━━━ Recorded information

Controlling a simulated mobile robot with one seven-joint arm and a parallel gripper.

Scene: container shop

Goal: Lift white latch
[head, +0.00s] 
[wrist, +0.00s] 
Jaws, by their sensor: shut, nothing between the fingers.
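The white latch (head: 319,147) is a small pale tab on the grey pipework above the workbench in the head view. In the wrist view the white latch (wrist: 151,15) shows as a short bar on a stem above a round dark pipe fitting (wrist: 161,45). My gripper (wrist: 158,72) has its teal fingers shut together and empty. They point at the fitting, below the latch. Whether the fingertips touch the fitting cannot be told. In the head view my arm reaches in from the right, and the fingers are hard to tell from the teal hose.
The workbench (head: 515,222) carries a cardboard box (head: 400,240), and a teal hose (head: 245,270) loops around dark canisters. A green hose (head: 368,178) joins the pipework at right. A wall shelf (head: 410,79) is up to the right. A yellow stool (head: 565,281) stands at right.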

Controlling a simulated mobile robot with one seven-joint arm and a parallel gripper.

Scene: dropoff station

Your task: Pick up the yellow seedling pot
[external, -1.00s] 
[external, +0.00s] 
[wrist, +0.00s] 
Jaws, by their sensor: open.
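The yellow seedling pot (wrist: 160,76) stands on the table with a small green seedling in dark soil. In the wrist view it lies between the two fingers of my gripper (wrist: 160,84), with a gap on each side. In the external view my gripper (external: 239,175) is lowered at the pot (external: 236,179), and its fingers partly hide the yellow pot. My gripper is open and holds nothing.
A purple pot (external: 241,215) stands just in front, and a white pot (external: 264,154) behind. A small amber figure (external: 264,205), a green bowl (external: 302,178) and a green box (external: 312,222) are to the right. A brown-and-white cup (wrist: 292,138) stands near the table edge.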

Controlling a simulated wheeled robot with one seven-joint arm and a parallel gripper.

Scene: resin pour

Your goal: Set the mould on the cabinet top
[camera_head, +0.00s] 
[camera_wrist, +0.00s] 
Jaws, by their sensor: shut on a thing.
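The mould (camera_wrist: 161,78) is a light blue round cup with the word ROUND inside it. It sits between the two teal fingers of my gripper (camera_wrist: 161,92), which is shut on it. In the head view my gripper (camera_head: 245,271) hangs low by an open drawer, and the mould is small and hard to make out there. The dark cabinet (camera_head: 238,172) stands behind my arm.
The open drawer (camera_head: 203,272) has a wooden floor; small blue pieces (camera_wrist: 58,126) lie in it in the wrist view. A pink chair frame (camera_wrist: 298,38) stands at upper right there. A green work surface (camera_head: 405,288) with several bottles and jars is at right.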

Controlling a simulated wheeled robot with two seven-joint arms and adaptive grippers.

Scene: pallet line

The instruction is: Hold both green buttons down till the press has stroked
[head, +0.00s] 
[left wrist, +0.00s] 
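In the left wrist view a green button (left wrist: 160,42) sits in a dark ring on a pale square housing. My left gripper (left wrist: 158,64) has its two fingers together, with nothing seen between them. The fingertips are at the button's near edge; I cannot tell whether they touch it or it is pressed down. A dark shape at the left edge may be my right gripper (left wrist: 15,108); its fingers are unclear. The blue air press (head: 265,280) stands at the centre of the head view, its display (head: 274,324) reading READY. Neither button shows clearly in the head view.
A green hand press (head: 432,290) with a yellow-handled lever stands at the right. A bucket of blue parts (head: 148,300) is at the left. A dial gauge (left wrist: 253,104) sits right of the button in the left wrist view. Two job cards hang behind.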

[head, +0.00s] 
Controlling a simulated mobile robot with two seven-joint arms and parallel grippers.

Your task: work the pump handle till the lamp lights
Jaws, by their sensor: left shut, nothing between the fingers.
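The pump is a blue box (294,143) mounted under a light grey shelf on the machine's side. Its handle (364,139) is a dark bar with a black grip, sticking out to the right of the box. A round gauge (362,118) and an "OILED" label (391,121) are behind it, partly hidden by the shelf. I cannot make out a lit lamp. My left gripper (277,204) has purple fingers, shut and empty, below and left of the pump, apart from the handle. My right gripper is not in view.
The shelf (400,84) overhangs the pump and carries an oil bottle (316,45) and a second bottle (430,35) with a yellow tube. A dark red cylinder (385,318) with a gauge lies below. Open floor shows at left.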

━━━━━━

_Description of the task:_
The records above should all be quoted exactly, please.

_Expected answer:_
Controlling a simulated mobile robot with one seven-joint arm and a parallel gripper.

Scene: container shop

Goal: Lift white latch
[head, +0.00s] 
[wrist, +0.00s] 
Jaws, by their sensor: shut, nothing between the fingers.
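The white latch (head: 319,147) is a small pale tab on the grey pipework above the workbench in the head view. In the wrist view the white latch (wrist: 151,15) shows as a short bar on a stem above a round dark pipe fitting (wrist: 161,45). My gripper (wrist: 158,72) has its teal fingers shut together and empty. They point at the fitting, below the latch. Whether the fingertips touch the fitting cannot be told. In the head view my arm reaches in from the right, and the fingers are hard to tell from the teal hose.
The workbench (head: 515,222) carries a cardboard box (head: 400,240), and a teal hose (head: 245,270) loops around dark canisters. A green hose (head: 368,178) joins the pipework at right. A wall shelf (head: 410,79) is up to the right. A yellow stool (head: 565,281) stands at right.

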Controlling a simulated mobile robot with one seven-joint arm and a parallel gripper.

Scene: dropoff station

Your task: Pick up the yellow seedling pot
[external, -1.00s] 
[external, +0.00s] 
[wrist, +0.00s] 
Jaws, by their sensor: open.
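The yellow seedling pot (wrist: 160,76) stands on the table with a small green seedling in dark soil. In the wrist view it lies between the two fingers of my gripper (wrist: 160,84), with a gap on each side. In the external view my gripper (external: 239,175) is lowered at the pot (external: 236,179), and its fingers partly hide the yellow pot. My gripper is open and holds nothing.
A purple pot (external: 241,215) stands just in front, and a white pot (external: 264,154) behind. A small amber figure (external: 264,205), a green bowl (external: 302,178) and a green box (external: 312,222) are to the right. A brown-and-white cup (wrist: 292,138) stands near the table edge.

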Controlling a simulated wheeled robot with one seven-joint arm and a parallel gripper.

Scene: resin pour

Your goal: Set the mould on the cabinet top
[camera_head, +0.00s] 
[camera_wrist, +0.00s] 
Jaws, by their sensor: shut on a thing.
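The mould (camera_wrist: 161,78) is a light blue round cup with the word ROUND inside it. It sits between the two teal fingers of my gripper (camera_wrist: 161,92), which is shut on it. In the head view my gripper (camera_head: 245,271) hangs low by an open drawer, and the mould is small and hard to make out there. The dark cabinet (camera_head: 238,172) stands behind my arm.
The open drawer (camera_head: 203,272) has a wooden floor; small blue pieces (camera_wrist: 58,126) lie in it in the wrist view. A pink chair frame (camera_wrist: 298,38) stands at upper right there. A green work surface (camera_head: 405,288) with several bottles and jars is at right.

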Controlling a simulated wheeled robot with two seven-joint arms and adaptive grippers.

Scene: pallet line

The instruction is: Hold both green buttons down till the press has stroked
[head, +0.00s] 
[left wrist, +0.00s] 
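In the left wrist view a green button (left wrist: 160,42) sits in a dark ring on a pale square housing. My left gripper (left wrist: 158,64) has its two fingers together, with nothing seen between them. The fingertips are at the button's near edge; I cannot tell whether they touch it or it is pressed down. A dark shape at the left edge may be my right gripper (left wrist: 15,108); its fingers are unclear. The blue air press (head: 265,280) stands at the centre of the head view, its display (head: 274,324) reading READY. Neither button shows clearly in the head view.
A green hand press (head: 432,290) with a yellow-handled lever stands at the right. A bucket of blue parts (head: 148,300) is at the left. A dial gauge (left wrist: 253,104) sits right of the button in the left wrist view. Two job cards hang behind.

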[head, +0.00s] 
Controlling a simulated mobile robot with two seven-joint arms and parallel grippers.

Your task: work the pump handle till the lamp lights
Jaws, by their sensor: left shut, nothing between the fingers.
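The pump is a blue box (294,143) mounted under a light grey shelf on the machine's side. Its handle (364,139) is a dark bar with a black grip, sticking out to the right of the box. A round gauge (362,118) and an "OILED" label (391,121) are behind it, partly hidden by the shelf. I cannot make out a lit lamp. My left gripper (277,204) has purple fingers, shut and empty, below and left of the pump, apart from the handle. My right gripper is not in view.
The shelf (400,84) overhangs the pump and carries an oil bottle (316,45) and a second bottle (430,35) with a yellow tube. A dark red cylinder (385,318) with a gauge lies below. Open floor shows at left.

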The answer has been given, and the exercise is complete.